- _TO BE DONE_: Look through the data for the string "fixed". Copy every line where it is found.

[Robot tool calls]
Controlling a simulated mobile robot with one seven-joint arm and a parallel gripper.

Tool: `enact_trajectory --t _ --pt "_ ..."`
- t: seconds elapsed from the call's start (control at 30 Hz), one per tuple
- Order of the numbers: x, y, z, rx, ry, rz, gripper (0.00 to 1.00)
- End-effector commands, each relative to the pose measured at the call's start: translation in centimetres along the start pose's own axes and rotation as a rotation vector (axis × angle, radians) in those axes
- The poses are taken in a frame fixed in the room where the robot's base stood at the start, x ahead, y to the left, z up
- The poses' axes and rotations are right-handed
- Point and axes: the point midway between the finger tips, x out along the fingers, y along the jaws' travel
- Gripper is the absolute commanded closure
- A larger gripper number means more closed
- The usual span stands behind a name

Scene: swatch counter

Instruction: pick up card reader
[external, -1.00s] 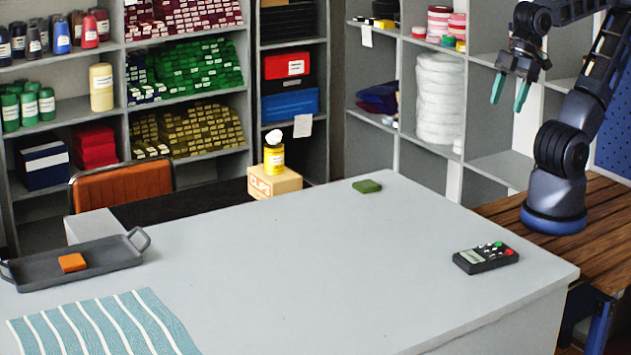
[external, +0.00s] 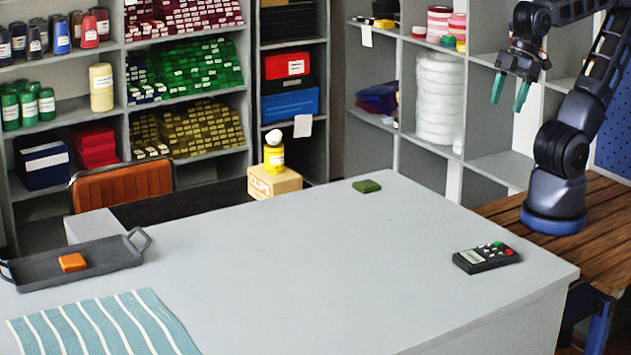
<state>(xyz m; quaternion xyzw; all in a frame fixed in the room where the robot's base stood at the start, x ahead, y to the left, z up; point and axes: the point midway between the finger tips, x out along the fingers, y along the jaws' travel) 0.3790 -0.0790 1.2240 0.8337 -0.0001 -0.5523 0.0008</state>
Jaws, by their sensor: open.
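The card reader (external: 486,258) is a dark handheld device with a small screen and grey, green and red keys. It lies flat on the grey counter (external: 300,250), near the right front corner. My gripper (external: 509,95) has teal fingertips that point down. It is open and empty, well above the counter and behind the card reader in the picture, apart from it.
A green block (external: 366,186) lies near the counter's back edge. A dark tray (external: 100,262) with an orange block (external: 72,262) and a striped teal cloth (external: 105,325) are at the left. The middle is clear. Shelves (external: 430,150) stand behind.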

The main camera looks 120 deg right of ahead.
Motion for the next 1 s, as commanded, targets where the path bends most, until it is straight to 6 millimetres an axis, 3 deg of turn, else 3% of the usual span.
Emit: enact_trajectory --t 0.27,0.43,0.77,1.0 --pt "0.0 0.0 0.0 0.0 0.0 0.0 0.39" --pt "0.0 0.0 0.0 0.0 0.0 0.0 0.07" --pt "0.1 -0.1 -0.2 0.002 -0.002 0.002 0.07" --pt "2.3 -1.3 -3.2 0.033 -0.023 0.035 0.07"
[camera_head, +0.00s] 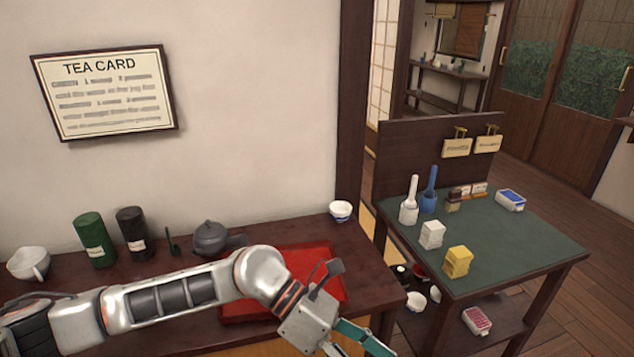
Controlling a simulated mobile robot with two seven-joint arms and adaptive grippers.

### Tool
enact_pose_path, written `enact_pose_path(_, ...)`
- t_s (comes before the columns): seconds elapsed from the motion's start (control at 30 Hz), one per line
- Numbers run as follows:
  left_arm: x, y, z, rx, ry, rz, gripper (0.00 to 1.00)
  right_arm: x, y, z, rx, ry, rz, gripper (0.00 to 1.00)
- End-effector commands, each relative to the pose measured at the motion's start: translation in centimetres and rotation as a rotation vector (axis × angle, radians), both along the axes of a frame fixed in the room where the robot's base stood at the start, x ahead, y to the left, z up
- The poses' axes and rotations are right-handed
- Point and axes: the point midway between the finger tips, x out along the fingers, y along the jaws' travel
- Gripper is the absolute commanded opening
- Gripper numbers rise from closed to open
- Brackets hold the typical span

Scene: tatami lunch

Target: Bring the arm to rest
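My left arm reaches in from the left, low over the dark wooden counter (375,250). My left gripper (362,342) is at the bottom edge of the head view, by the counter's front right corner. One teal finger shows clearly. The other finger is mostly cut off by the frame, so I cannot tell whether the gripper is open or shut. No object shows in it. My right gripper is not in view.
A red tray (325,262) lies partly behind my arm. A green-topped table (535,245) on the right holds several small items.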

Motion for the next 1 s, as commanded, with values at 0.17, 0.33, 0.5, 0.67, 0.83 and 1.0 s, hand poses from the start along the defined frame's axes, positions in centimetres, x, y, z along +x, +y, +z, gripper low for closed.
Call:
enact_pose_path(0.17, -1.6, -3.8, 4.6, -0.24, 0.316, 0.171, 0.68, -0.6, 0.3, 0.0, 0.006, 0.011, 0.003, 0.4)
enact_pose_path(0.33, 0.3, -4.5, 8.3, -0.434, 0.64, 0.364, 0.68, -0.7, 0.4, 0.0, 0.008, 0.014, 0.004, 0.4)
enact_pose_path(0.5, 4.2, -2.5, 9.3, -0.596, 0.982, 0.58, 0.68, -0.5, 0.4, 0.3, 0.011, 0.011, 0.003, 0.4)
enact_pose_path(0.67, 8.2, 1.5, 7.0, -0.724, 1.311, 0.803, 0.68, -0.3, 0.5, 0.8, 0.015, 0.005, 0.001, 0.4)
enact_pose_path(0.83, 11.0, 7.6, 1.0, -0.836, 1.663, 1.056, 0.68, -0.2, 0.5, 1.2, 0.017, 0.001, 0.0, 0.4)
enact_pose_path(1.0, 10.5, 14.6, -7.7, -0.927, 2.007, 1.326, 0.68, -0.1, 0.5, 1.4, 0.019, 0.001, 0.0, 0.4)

- _TASK SOLUTION_:
- The poses are taken in a frame fixed in the room where the robot's base stood at the start, x ahead, y to the left, z up
<state>(xyz m; quaternion xyzw; all in a frame fixed in the room where the robot's base stood at the start, x ahead, y to the left, z up; point and axes: the point midway between the finger tips, x out along the fingers, y along the jaws' travel) 0.3790 -0.0790 1.2240 0.8337 -0.0001 -0.5523 0.0008</state>
- End-effector commands, each relative to the pose measured at the motion's start: translation in centimetres and rotation as a rotation vector (axis × angle, radians), both along the axes of a frame fixed in the room where the robot's base stood at the start, x ahead, y to the left, z up

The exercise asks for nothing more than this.